7 Tout cela change en 2015, conséquence directe de l’annexion de la Crimée. Décision a alors été prise de recentrer la politique de défense suédoise sur la région de la mer Baltique et de faire en sorte que les capacités opérationnelles des forces armées soient aptes à contrer une attaque sur le territoire suédois [3]. Ces décisions marquent le retour de la défense territoriale dans la politique suédoise car elles impliquent d’augmenter les capacités opérationnelles des unités de combat et de garantir le fonctionnement du système de « défense totale ». Stockholm a ainsi décidé de renforcer la défense de l’île de Gotland et de réintroduire le service militaire obligatoire, ce qui est en partie dû aux évolutions dans l’environnement stratégique (l’autre raison étant l’incapacité des autorités de recruter un nombre suffisant de soldats).

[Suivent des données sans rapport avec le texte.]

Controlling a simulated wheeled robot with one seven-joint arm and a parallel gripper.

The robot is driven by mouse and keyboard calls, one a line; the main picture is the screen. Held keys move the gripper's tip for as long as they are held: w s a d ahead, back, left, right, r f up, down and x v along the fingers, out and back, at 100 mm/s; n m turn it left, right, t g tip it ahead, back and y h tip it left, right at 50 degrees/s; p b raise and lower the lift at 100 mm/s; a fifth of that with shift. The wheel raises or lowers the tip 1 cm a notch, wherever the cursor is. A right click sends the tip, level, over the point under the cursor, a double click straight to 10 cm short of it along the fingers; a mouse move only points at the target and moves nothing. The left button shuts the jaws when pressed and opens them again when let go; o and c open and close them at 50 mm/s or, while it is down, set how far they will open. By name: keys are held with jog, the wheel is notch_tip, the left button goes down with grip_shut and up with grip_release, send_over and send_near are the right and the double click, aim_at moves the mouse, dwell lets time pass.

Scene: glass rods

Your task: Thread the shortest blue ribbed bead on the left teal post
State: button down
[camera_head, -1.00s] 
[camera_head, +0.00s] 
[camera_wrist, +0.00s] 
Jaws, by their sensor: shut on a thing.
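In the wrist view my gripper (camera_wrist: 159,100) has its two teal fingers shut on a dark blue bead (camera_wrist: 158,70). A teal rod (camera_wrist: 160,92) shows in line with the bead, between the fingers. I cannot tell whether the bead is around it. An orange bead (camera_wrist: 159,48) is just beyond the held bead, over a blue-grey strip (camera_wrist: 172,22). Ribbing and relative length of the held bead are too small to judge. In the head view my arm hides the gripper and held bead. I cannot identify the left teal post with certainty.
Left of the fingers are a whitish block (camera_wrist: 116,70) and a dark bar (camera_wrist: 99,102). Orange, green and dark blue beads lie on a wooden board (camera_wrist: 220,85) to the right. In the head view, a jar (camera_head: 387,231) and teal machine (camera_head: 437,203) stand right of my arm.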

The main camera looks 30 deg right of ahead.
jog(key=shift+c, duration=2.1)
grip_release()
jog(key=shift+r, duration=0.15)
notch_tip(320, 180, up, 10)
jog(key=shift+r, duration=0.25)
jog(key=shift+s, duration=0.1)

8 Contrairement à la Suède, la Finlande a toujours maintenu une doctrine militaire fondée sur la notion de défense territoriale et conservé une vision assez « traditionnaliste » de la défense nationale [4]. Comparés aux Suédois, les Finlandais ont des capacités de défense plus importantes et mieux adaptées à une éventuelle menace venant de la Russie. Bien que les effectifs aient été diminués depuis la fin de la guerre froide, Helsinki n’a jamais aboli le service militaire obligatoire et peut de fait mobiliser aujourd’hui jusqu’à 320 000 hommes en cas de guerre sur une population totale d’un peu moins de 5,5 millions d’habitants. Alors que les dépenses militaires étaient en baisse depuis les années 1990, le nouveau gouvernement a annoncé peu après sa prise de pouvoir, en mai 2015, vouloir augmenter le budget de défense, conformément aux propositions formulées par une commission parlementaire en 2014. Helsinki a ainsi décidé de sécuriser sa frontière avec la Russie.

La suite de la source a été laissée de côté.